This method makes little sense, really, because you can have the extreme case where the bilinear weights select only one sample, but that sample is not similar to the surface depth you need at all! Samples that are not detected to be part of the full-res surface should simply be ignored, regardless of how "strongly" biliear wants to access them...

A better option is to simply -choose- between bilinear filtering or nearest depth point sampling, based on if the low-res samples are part of the high-res surface or not. This can be done in a variety of ways, for example:

- lerp(bilinear_weights, depth_weights, f(depth_discontinuity)) * four_samples
- lerp(biliear_sample, best_depth_sample, f(depth_discontinuity))
- bilinear_fetch(lerp(bilinear_texcoords, best_depth_texcoords, f(depth_discontinuity)))

Where the weighting function f() is quite "sharp" or even just a step function. The latter scheme is similar to nVidia's "nearest depth sampling", it's the fastest alternative but in Black Ops 3 I ended up sharply going from bilateral to "depth only" weights if a too big discontinuity is detected in the four bilinear texels.

2) Choose the low-res samples to maximise the chances of finding a representative.

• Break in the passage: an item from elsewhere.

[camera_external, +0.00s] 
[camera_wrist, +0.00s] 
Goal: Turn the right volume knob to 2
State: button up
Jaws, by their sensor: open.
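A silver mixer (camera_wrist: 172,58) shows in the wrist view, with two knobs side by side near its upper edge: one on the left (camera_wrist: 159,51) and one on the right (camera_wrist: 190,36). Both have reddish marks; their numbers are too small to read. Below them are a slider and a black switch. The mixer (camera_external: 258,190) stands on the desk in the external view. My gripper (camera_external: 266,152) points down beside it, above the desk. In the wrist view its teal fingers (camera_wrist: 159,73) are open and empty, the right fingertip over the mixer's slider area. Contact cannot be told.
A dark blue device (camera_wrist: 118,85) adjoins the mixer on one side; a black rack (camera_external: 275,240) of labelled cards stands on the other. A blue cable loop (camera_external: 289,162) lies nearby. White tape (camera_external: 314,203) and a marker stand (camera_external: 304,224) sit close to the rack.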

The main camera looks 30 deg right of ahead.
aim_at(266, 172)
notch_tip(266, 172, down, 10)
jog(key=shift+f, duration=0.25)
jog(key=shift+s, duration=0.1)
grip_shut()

It's widely known that a depth buffer can't be downsampled averaging values, that would result in depths that do not exist in the original buffer, and that are not representative of any surface, but "floating" in between surfaces at edge discontinuities. So either min or max filtering is used, commonly preferring nearest-to-camera samples, with the reasoning that closest surfaces are more important, and thus should be sampled more (McGuire tested various strategies in the context of SSAO, see Table 1 here).

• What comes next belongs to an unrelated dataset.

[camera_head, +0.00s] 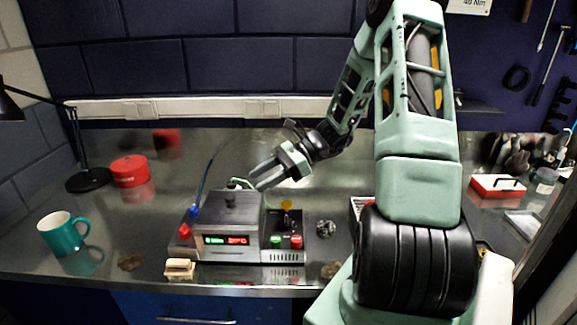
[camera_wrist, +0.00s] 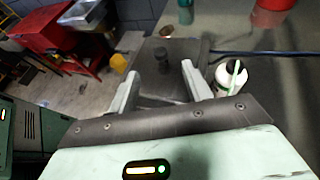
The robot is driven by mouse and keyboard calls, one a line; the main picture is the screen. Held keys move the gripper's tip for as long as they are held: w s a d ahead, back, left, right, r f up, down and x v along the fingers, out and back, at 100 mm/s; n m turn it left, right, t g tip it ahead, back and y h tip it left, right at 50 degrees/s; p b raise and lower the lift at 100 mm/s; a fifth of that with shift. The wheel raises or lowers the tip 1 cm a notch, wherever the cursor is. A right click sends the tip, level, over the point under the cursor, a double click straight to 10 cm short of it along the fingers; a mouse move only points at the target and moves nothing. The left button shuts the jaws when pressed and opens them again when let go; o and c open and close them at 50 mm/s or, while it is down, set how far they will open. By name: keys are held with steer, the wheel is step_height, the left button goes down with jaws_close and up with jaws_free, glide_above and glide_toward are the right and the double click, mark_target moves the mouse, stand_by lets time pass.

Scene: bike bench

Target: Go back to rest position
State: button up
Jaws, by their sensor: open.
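My gripper (camera_head: 267,176) is above the right side of a grey metal machine (camera_head: 228,215) on the steel bench, close to the knob on its lid. In the wrist view my gripper (camera_wrist: 158,83) has its two pale fingers spread apart, with nothing held between them. A dark lid with a black knob (camera_wrist: 163,58) shows beyond and between the fingers. My arm reaches in from the right and hides part of the bench behind it.
A teal mug (camera_head: 64,233), a red round tin (camera_head: 130,171) and a black lamp (camera_head: 88,179) stand on the left. A sponge-like block (camera_head: 180,267) lies at the front edge. A red box (camera_head: 497,186) is at right. The back wall is close behind the bench.

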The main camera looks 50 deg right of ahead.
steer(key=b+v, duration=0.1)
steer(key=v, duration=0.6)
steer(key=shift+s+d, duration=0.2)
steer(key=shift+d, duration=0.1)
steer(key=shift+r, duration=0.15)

But if we think in terms of the reconstruction filter and its failure cases, it's clear that preferring a single set of depths doesn't make a lot of sense. We want to maximize the chance of finding, among the texels we consider for upsamping, some that represent well the surfaces in the full resolution scene. Effectively in the downsampling step we're selecting on points we want to compute the low-res effect, clearly we want to do that so we distribute samples evenly across surfaces.

A good way of doing this is to chose per each sample in the downsampled z-buffer, a surface that is different from the ones of its neighbors. There are many ways this could be done, but the simplest is to just alternate min and max downsampling in a checkerboard patter, making sure that for each 2x2 quad, if we are in a region that has multiple surfaces, at least two of them will be represented in the low-res buffer. 

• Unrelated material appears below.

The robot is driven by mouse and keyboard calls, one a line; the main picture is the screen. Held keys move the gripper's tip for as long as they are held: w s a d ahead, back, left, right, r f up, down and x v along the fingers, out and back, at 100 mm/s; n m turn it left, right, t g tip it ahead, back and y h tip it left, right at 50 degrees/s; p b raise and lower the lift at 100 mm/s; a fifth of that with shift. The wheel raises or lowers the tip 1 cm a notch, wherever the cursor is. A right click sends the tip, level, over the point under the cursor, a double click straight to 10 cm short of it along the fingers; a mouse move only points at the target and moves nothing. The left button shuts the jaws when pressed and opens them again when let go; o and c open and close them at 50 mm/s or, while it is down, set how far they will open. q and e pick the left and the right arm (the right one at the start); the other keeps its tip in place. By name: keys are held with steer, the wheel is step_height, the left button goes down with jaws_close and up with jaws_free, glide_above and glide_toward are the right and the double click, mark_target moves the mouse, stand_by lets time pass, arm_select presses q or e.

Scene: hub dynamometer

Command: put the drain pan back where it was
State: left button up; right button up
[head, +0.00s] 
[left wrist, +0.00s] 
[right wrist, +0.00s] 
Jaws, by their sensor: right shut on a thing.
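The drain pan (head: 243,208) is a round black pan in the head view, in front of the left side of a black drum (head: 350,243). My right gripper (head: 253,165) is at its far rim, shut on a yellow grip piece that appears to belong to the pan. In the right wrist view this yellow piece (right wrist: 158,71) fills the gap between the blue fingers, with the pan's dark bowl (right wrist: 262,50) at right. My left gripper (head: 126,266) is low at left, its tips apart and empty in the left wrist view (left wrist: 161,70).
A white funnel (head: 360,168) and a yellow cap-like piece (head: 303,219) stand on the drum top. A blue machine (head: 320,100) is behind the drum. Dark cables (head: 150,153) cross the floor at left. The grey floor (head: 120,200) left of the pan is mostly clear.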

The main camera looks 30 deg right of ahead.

In theory it's possible to push even more surfaces in a quad, for example we could record the second smallest or second biggest, or the median or any other scheme (even a quasi-random choice) to select a depth (we shouldn't use averages though, as these will generate samples that belong to no surface), but in practice this didn't seem to work great with my upsampling, I guess because it reduces spatial resolution in favour of depth resolution, but your mileage may vary depending on the effect, the upsampling filter and the downsampling ratio.

Some residual issues can be seen sometimes (upper right),
when there is no good point sample in the 2x2 neighborhood.

Further notes.

The nearest-depth upsampling with a min/max checkerboard pattern downsampling worked well enough for Black Ops 3 that no further research was done, but there are still things that could be clearly improved:

- Clustering for depth selection.
A compute shader could do actual depth clustering to try to understand how many surfaces there are in an area, and chose what depths to store and the tradeoffs between depth resolution and screenspace resolution.

- Gradients.
Depth discontinuity in the upsampling step is a very simplistic metric, more information can be used to understand if samples belong to the same surface, like normals, g-buffer attributes and so on.

- Wider filters.
Using a 2x2 quad of samples for the upsampling filter is convenient as it allows to naturally fall back to bilinear if we think the samples are representative of the high-res surface, but there is no reason to limit the search to such neighborhood, wider filters could be used, both for higher-order filtering and to have better chances of finding representative samples.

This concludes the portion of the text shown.